In practice, nearly all satellites have stabilizers that will fire off to make tiny adjustments to keep the satellite on its orbit, because we’ll never get everything *perfectly* right (and there are too many variables to make it worthwhile over these simple adjustments every so often).

Imagine skateboarding east down a straight street at 10mph with a 10mph tailwind (so there is no wind resistance). If you throw a tennis ball straight up, it will already be traveling 10mph east like you so even though you threw it straight up, it will arc and land in your hand again further down the road. Now imagine that the road isn’t straight, but a sphere. There is a height and speed the ball can travel where the tennis ball falls at the same arc as the curvature and will appear to hover above you as you skateboard around the sphere at 10mph. That’s orbit.

FYI when rockets launch payload to orbit, very little energy is spent getting the rocket to move straight up. Most of the energy is to get the rocket moving horizontal to the surface (often east) to find this orbital path.

If you throw a ball, it falls to the ground pretty quickly, right?

If you throw it faster, it stays up longer before falling.

If you throw it from higher up, it also stays up longer before hitting the ground, even if you throw it slower.

For something to orbit, we have to throw it fast enough that it misses the ground when it falls.

Turns out, the higher you go, the slower you have to throw it for it to miss the ground.

At a certain height, the speed that it has to go is exactly the same as the speed at which the earth rotates.

That’s the altitude that geostationary satellites orbit at.

And as someone else said, this only works of the satellite is on the equatorial plane. If it’s at an angle to the plane, it will appear to move north and south, making a figure 8.

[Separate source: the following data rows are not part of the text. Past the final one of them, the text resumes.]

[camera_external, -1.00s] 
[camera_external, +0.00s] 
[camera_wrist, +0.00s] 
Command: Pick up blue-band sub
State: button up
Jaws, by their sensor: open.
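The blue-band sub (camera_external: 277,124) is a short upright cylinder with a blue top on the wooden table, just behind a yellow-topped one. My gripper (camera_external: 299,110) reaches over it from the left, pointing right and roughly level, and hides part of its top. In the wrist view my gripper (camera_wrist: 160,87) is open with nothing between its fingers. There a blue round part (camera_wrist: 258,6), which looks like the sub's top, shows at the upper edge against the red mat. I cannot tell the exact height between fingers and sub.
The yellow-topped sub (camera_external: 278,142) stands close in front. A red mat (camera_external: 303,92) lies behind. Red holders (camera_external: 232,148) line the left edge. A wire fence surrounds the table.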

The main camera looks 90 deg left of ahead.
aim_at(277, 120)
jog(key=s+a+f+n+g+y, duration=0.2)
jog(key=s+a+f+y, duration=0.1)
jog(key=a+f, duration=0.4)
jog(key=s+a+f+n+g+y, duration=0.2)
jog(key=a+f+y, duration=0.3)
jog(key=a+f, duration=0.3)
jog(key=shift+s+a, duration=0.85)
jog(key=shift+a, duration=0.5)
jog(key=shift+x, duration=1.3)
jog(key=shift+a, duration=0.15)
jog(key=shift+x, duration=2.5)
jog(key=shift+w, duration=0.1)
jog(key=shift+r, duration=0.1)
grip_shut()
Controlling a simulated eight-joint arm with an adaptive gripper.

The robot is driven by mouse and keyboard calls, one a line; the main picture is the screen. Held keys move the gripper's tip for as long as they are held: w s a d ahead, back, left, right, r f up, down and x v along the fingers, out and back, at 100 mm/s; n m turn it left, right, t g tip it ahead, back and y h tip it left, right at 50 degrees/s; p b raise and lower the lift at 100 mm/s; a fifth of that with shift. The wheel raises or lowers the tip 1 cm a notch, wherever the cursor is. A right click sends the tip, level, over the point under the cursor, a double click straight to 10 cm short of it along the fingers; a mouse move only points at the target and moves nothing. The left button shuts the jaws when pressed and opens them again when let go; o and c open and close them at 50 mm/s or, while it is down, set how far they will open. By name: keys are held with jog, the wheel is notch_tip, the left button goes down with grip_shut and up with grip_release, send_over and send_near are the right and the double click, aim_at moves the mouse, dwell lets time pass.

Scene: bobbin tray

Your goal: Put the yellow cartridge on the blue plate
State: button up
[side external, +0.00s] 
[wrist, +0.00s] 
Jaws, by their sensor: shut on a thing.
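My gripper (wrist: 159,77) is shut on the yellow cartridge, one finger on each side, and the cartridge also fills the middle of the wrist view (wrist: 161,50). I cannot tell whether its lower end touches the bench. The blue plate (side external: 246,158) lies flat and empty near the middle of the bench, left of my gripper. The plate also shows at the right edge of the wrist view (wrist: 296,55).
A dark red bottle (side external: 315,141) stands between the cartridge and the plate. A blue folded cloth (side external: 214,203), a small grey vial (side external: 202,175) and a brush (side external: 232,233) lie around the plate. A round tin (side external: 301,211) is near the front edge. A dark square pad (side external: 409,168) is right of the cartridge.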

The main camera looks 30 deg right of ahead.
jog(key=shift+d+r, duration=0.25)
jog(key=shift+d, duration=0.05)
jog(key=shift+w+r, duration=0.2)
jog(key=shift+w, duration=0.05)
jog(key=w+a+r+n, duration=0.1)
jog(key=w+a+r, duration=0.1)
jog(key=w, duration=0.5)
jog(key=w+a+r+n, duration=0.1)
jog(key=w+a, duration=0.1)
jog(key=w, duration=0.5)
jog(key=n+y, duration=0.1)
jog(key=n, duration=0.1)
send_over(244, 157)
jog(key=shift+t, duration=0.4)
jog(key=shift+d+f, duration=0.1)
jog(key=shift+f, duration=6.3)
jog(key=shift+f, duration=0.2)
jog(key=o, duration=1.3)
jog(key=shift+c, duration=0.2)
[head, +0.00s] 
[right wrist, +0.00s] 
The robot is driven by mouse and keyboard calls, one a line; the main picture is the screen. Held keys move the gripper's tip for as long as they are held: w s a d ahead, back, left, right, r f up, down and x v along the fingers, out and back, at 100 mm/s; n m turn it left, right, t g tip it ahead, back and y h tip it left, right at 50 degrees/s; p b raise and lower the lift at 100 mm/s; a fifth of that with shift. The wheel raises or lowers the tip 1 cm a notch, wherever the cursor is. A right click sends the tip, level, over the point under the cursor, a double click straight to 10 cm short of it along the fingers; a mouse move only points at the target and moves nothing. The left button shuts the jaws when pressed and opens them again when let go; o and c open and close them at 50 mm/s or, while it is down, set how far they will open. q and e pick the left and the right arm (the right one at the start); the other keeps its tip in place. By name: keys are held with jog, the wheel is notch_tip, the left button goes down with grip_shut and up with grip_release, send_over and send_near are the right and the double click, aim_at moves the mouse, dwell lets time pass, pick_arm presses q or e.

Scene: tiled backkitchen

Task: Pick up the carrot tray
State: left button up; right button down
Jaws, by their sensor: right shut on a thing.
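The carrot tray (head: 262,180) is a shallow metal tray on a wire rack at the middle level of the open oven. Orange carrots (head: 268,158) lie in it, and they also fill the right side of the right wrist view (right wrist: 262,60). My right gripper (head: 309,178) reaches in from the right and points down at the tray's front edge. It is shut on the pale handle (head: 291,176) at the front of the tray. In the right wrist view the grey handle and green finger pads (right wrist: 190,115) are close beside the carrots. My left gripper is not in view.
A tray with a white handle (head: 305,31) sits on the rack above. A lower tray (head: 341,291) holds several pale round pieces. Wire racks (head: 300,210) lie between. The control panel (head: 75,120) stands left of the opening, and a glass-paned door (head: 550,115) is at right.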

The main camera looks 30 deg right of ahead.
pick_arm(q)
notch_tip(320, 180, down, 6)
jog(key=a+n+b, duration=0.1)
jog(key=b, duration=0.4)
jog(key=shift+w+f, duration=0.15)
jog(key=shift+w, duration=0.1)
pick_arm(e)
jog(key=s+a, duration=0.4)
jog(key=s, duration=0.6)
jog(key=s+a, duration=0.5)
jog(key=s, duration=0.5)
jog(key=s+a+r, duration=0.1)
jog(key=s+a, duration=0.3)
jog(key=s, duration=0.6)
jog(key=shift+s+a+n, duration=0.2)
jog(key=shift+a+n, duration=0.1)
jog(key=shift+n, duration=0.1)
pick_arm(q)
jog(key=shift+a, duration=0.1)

Everything in orbit needs to go a certain speed to stay there, otherwise it will end up coming back inward towards the earth. The closer you are to the surface, the faster you need to go. The further you are, the slower you need to go.

At the very other extreme, if something isn’t moving sideways at all, it just falls straight down. That’s just… dropping.

Now, this has completely nothing to do with the rotation of the earth. Orbital speed and earth’s rotation are two completely separate things.

So in low earth orbit things need to go about mach 23 to stay there. The ISS completes an orbit in about 90 minutes, much faster than the 24 hours the earth itself takes to rotate.

But as mentioned, you need less speed the further away you are. At some point, which is about 35 thousand kilometres up, one orbit takes exactly as much time as it takes the earth itself to rotate. From earth’s surface, that satellite seems… Stationary.

Geostationary.

That of course assumes that this orbit actually rotates roughly around the same axis as the earth, and in the same direction. That doesn’t need to be true. As already said, orbits and earth’s rotation are unrelated. You can absolutely have a satellite orbiting at 90 degrees, overflying the poles. But then it obviously wouldn’t have the property of just hanging over a specific spot on the surface.

If you are close to the earth, like the space station (ISS), then it takes about 90 minutes to go around the earth. If you are very far from the earth, like the moon, it could take weeks to go around the earth. The further you are, the longer it takes to go around the planet.

If you do the math, there is an exact distance from the earth where the time to go around the earth happens to match the time it takes for the earth to rotate. This distance is about 22,300 miles.

Such an orbit it is called geosynchronous. If that orbit is perfectly along the equator, it’s called geostationary and the object will appear to sit motionless in the sky. It’s actually orbiting the earth, but the Earth happens to be turning under it at the same speed.

Lets imagine an instant in time, without gravity. The satellite is above some special point on the earth, and is moving quite fast. Of course, the Earth is turning. If the Earth were flat, then this would be like it moving in the same direction as the satellite, at the same speed. Since it isn’t flat, though, the special point is actually “falling away” from the satellite. 

Now let’s add gravity. Gravity causes the satellite to fall towards the earth. Geosynchronous orbit happens when the Earth is falling away from the satellite at the same speed that the satellite is falling towards the Earth.